Cambridge Dictionary of Christian TheologySixteen Candler faculty contributed to the new Cambridge Dictionary of Christian Theology (Cambridge University Press, 2011), a 572-page volume containing more than 550 entries from “Abba” to “Zwingli.”

Ian A. McFarland, Associate Professor of Systematic Theology, served as one of four editors, responsible for drafting the initial proposal for Cambridge and managing all correspondence with the contributors. He also wrote 150 entries himself. 

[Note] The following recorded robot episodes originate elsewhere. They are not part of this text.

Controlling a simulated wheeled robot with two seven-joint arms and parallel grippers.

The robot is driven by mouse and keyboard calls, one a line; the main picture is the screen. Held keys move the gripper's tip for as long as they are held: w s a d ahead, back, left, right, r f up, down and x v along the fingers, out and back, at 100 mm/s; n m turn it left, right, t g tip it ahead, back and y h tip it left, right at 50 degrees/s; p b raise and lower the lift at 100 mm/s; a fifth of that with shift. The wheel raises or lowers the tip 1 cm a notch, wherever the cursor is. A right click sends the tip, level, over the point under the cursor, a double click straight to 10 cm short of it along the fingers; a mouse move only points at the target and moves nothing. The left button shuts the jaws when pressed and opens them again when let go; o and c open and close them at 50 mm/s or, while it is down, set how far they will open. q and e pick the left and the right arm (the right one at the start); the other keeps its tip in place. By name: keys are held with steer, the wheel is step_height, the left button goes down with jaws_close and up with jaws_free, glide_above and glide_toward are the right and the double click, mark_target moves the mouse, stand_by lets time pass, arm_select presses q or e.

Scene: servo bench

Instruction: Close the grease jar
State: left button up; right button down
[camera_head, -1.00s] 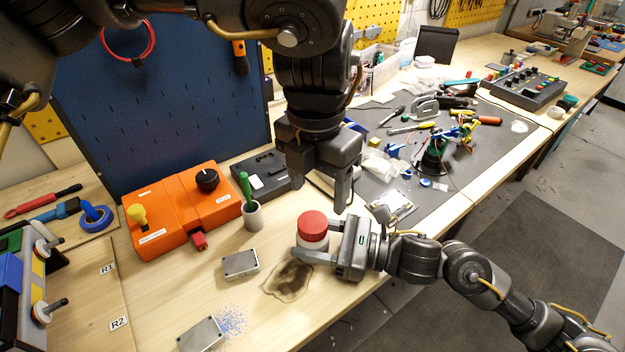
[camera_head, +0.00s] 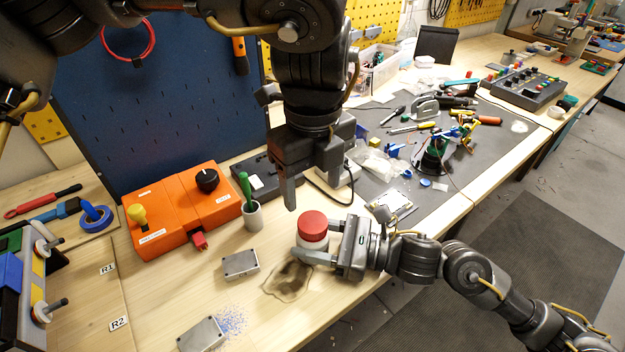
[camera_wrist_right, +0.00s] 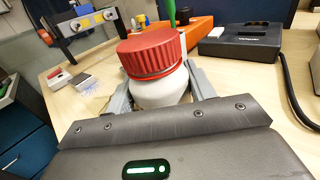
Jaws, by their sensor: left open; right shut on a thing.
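The grease jar (camera_head: 314,243) is a white jar with a red ribbed lid (camera_head: 312,225) sitting on top. It stands upright on the bench beside a dark stain. My right gripper (camera_head: 312,252) is shut around the white body from the right. In the right wrist view the white body (camera_wrist_right: 160,92) is between the two fingers, and the red lid (camera_wrist_right: 150,52) sits over it, looking slightly tilted. I cannot tell how tightly the lid is seated. My left gripper (camera_head: 318,194) is open and empty, pointing down above the jar, apart from the lid.
An orange box (camera_head: 180,213) with a black knob stands at left. A cup (camera_head: 252,216) with a green-handled tool is left of the jar. Two grey metal boxes (camera_head: 240,264) (camera_head: 202,335) lie nearer the front. Tools cover the grey mat (camera_head: 440,195) at right.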

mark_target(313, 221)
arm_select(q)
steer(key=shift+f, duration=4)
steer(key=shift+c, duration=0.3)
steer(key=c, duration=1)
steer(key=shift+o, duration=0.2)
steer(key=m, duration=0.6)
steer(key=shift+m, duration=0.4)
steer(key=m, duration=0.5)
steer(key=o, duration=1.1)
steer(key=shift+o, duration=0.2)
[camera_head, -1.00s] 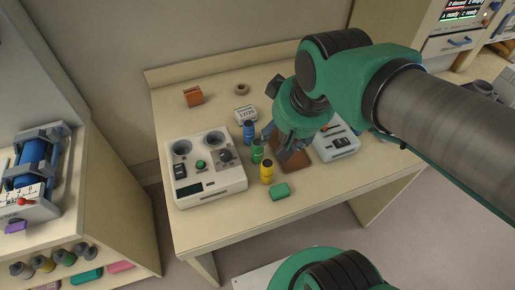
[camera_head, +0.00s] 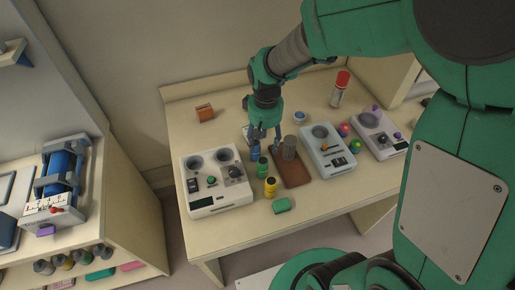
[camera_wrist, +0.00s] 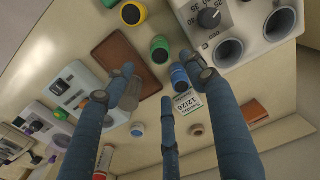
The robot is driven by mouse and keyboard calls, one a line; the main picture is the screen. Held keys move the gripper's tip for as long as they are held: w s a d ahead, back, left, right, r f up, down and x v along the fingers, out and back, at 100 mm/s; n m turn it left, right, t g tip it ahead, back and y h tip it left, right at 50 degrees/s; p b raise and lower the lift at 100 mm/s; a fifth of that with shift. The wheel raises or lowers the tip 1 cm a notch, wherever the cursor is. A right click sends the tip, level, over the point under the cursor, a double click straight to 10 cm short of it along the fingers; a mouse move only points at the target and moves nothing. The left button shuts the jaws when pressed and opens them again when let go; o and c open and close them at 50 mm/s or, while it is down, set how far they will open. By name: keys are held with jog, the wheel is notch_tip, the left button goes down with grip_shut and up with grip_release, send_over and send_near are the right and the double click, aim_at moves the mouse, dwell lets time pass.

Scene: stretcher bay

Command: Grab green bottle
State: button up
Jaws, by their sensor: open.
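The green bottle (camera_head: 263,167) stands upright on the table between the blue bottle (camera_head: 255,151) and the yellow bottle (camera_head: 270,187). In the wrist view, the green bottle (camera_wrist: 160,50) lies beyond the fingertips, near the blue bottle (camera_wrist: 180,77). My gripper (camera_head: 266,143) is open and points down, behind the green bottle in the head view, close to the blue bottle. Its blue fingers are spread in the wrist view (camera_wrist: 155,88), with nothing held. Whether a finger touches the blue bottle, I cannot tell.
A grey cylinder (camera_head: 289,147) stands on a brown tray (camera_head: 293,178) just right of the bottles. A pale device (camera_head: 327,151) stands further right.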

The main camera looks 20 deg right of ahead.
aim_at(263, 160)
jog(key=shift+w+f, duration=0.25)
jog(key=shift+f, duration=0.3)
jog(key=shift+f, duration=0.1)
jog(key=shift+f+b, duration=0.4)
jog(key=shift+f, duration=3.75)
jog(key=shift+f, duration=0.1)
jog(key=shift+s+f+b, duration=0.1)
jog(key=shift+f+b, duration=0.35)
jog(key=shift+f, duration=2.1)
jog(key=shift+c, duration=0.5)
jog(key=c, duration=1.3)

Written by a gender-balanced and representative mix of confessional orientations, the dictionary is intended to be accessible to a wide range of readers.  “We wanted a one-volume work that was specifically theological (rather than historical or sociological) in orientation, and that did not have entries either so long as to be unwieldy for beginners or so short as to be cryptic,” McFarland said.

McFarland worked on the dictionary while writing his newest monograph, In Adam’s Fall: A Meditation on the Christian Doctrine of Original Sin (Cambridge: Wiley-Blackwell, 2010). “By comparison with writing my own monograph, it was very tedious to serve as an editor,” he said. “On the whole, we had a generous group of contributors, but I am very glad it’s over!”

Other Candler contributors: Noel Erskine, “Caribbean Theology”; Tim Jackson, “Adoption”; Steve Kraftchick, “Myth”; Emmanuel Lartey, “Pastoral Theology”; Tom Long, “Homiletics”; Walter Lowe, “Immanuel Kant”; Jan Love, “Kairos Document”;  Rex Matthews, “Wesleyan Quadrilateral”; Joy McDougall, “Androcentrism, Sin”; Don Saliers, “Theology and Music”; Luther Smith, Jr., “Howard Thurman”; John Snarey, “William James”; Brent Strawn, “kwšrwt in Psalm 68:7”; Jonathan Strom, “Pietism”; and M. Thomas Thangaraj, “South Asian Theology.”